Define the intervals a,b and the number of points needed to have a subinterval length $\Delta x=\pi$.

In [ ]:
a = YOUR_CODE_HERE
b = YOUR_CODE_HERE
number_of_points = YOUR_CODE_HERE

x_values = np.linspace(YOUR_CODE_HERE)
dx = x_values[1]-x_values[0]

print("x  = ",x_values)



# test dx value
assert abs(dx - np.pi)<1e-5, "Oops! dx is not equal to pi. Please check your values for a, b and number of points."

Task 4:

How do the number of points and number of subintervals relate? Write a brief answer below.

answer:

Visualize a "continuous" function and list comprehension

For visualization purposes in the rest of the notebook, f(x) is here evaluated with high resolution. A "list comprehension" method is used for this purpose. Understanding "list comprehensions" is essential to solve the rest of the notebook.

Visualize a "continuous" function and list comprehension

For visualization purposes in the rest of the notebook, f(x) is here evaluated with high resolution. A "list comprehension" method is used for this purpose, which is a special feature of the Python programming language (you learned about it in the PA!).

Task 5:

Three equivalent solutions to define f_high_resolution are shown below. The first one loops x_high_resolution and assigns its values to x, which is then used to evaluate f.

The second one creates an index list based on the number of points contained in x_high_resolution, then loops it to evaluate f at each element of x_high_resolution.

The third simply uses a function to evaluate the values.

Which method do you find easier to read/write?

NOTE: although list comprehensions may look more cumbersome here, it is important tool to learn, as in more complex code it can help make the algorithm easier to read and write. In terms of computation time, list comprehensions are faster than "regular" for loops (both are native Python features), However, the third approach is actually the fastest in terms of numerical computation time, because Numpy ndarrays (not native Python) are optimized for efficient computation.

In [ ]:
# To plot a smooth graph of the function
x_high_resolution = np.linspace(a, b, 50)

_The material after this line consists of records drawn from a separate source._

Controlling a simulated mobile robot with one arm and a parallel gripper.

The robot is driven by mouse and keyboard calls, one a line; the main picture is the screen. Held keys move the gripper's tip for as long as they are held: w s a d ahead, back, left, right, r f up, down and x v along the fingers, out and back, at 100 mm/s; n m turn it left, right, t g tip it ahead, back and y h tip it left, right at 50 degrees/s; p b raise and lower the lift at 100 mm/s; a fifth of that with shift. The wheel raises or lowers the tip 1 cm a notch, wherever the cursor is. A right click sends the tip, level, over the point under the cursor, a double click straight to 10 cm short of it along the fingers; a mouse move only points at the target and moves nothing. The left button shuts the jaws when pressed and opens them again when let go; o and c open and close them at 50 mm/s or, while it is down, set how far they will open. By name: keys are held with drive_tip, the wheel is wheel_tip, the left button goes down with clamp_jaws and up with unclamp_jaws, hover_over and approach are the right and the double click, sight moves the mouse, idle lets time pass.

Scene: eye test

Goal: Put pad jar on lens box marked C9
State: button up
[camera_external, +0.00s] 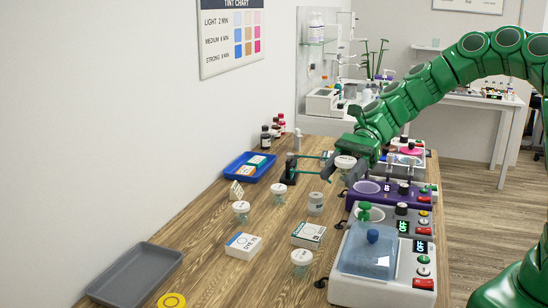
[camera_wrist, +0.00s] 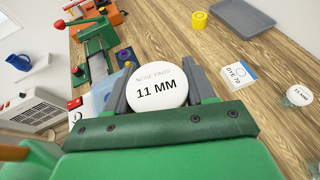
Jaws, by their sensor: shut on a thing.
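My gripper (camera_external: 343,168) is shut on a pad jar with a white lid (camera_external: 345,161), held above the table. In the wrist view the lid (camera_wrist: 157,87) reads "NOSE PADS 11 MM" and sits between the two grey fingers. One white box (camera_external: 243,245) lies at the front of the table; in the wrist view the box (camera_wrist: 238,74) reads "DYE 70". Another white box with a dark edge (camera_external: 308,234) lies to its right; its marking is too small to read. I cannot make out C9 on any box.
Other white-lidded jars (camera_external: 301,262) (camera_external: 241,210) (camera_external: 280,194) and a pale jar (camera_external: 315,203) stand around the boxes. A grey tray (camera_external: 112,290) and yellow ring (camera_external: 172,300) are at front left. A blue tray (camera_external: 233,172) holds small boxes. Machines (camera_external: 345,282) line the right edge.

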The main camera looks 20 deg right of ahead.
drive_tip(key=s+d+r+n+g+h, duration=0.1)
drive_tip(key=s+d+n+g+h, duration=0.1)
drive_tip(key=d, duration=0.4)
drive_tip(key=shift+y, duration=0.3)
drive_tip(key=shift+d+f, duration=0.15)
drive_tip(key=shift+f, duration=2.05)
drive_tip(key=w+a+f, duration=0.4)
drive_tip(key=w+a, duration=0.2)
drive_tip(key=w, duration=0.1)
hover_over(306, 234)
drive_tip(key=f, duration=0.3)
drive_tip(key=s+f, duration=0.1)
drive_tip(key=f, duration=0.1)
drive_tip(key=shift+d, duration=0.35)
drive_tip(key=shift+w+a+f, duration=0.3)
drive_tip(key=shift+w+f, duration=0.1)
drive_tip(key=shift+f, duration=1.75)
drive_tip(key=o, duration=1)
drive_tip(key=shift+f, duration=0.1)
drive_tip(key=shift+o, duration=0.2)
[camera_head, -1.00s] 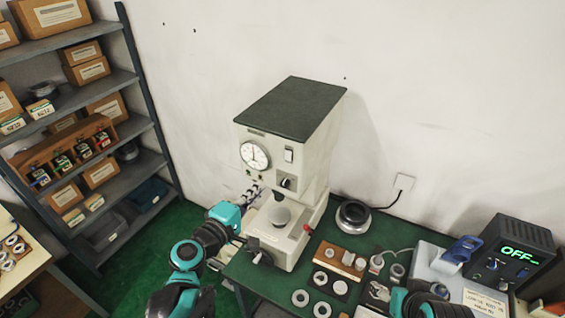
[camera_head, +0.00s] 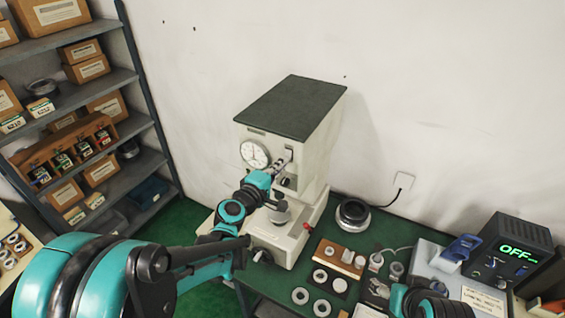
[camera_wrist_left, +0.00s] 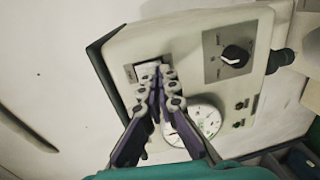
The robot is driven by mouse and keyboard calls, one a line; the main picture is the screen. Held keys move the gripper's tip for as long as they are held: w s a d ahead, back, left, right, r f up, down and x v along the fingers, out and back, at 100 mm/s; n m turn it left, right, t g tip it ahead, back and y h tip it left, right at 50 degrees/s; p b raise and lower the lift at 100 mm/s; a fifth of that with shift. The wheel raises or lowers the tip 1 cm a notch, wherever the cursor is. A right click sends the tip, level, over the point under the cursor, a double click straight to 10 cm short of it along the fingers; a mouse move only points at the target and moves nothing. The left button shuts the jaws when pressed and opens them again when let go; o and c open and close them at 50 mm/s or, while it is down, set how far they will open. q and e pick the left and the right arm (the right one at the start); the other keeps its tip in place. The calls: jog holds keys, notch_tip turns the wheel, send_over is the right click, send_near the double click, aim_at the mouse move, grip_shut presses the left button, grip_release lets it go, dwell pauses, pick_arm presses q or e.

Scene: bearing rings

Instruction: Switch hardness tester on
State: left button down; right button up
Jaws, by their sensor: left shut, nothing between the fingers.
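The hardness tester (camera_head: 322,150) is a cream machine with a dark green top, standing on the green table. Its front carries a round dial (camera_head: 254,153) and a small rocker switch (camera_head: 289,149), partly covered by my left gripper (camera_head: 281,165). In the left wrist view the white switch (camera_wrist_left: 146,69) sits in a dark frame, right at the fingertips of the left gripper (camera_wrist_left: 164,70). The fingers are shut and hold nothing. They seem to touch or nearly touch the switch; I cannot tell which. The switch's position is partly hidden.
A black knob (camera_wrist_left: 236,56) sits beside the switch. Rings and blocks lie on the table (camera_head: 262,288) right of the tester. A box display (camera_head: 515,250) reads OFF. Part of my right arm shows at the bottom. A shelf (camera_head: 75,115) stands left.

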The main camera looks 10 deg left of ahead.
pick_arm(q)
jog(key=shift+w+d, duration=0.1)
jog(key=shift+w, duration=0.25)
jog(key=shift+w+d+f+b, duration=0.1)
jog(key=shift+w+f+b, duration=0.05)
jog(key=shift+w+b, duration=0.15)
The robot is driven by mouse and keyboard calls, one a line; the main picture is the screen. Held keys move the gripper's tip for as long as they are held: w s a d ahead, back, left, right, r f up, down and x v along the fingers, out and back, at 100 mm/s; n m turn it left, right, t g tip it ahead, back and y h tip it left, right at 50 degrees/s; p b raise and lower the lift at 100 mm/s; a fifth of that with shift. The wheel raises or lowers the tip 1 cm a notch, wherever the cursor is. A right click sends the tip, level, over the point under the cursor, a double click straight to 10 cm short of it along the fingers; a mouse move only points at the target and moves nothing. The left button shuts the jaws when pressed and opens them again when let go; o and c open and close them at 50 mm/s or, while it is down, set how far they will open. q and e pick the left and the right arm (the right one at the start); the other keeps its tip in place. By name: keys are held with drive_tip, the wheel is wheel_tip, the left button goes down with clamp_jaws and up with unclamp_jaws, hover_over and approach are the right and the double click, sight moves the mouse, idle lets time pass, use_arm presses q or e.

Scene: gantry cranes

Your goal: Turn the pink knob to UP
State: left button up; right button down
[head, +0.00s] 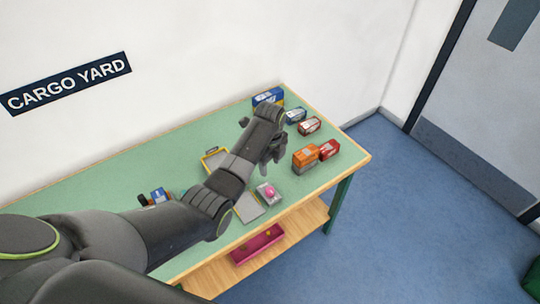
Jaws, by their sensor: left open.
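The pink knob (270,191) sits on a small grey box near the front edge of the green table. The markings around it are too small to read, so its setting cannot be told. My left arm reaches across the table from the lower left. My left gripper (272,152) is open, above the table and beyond the knob, apart from it. My arm hides part of the table's middle. My right gripper does not show.
Several boxes stand at the table's right end, including an orange one (305,156) and a red one (329,149). A magenta tray (258,244) is on the lower shelf.

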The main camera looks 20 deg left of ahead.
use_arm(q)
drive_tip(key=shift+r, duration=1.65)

f_high_resolution = [ f(x) for x in x_high_resolution ] #first solution

f_high_resolution = [ f(x_high_resolution[i]) for i in range(len(x_high_resolution))] #second solution


# Plotting
plt.plot(x_high_resolution, f_high_resolution, '+', markersize='12', color='black')
plt.plot(x_high_resolution, f_high_resolution, 'b')
plt.legend(['Points evaluated','Continuous function representation'])
plt.title('Function for approximation')
plt.xlabel('x')
plt.ylabel('$f(x)$');

The Left Riemann Sum

This method approximates an integral by summing the area of rectangles defined with left points of the function:

$$I_{_{left}} \approx \sum_{i=0}^{n-1} f(x_i)\Delta x$$

From now on, you will use ten points to define the function.

Let's look at the implementation of the Left Riemann sum following the same methods described in task 5. The differences are that (i) the index of the vector x ignores the last point, (ii) the multiplication by $\Delta x$ and (iii) the sum of the vector. Thus the result is not an array but a single number.



Task 6:

Scrutinize the correct implementations below. Why is it necessary to ignore the last point in x_values? What would happen if you include it?

In [ ]:
x_values = np.linspace(a, b, 10) 
dx = x_values[1]-x_values[0]

# Left Riemann summation: 1st option
I_left_riemann = sum( [f(x)*dx for x in x_values[:-1]] )  #method 1
print(f"Left Riemann Sum: {I_left_riemann: 0.3f}")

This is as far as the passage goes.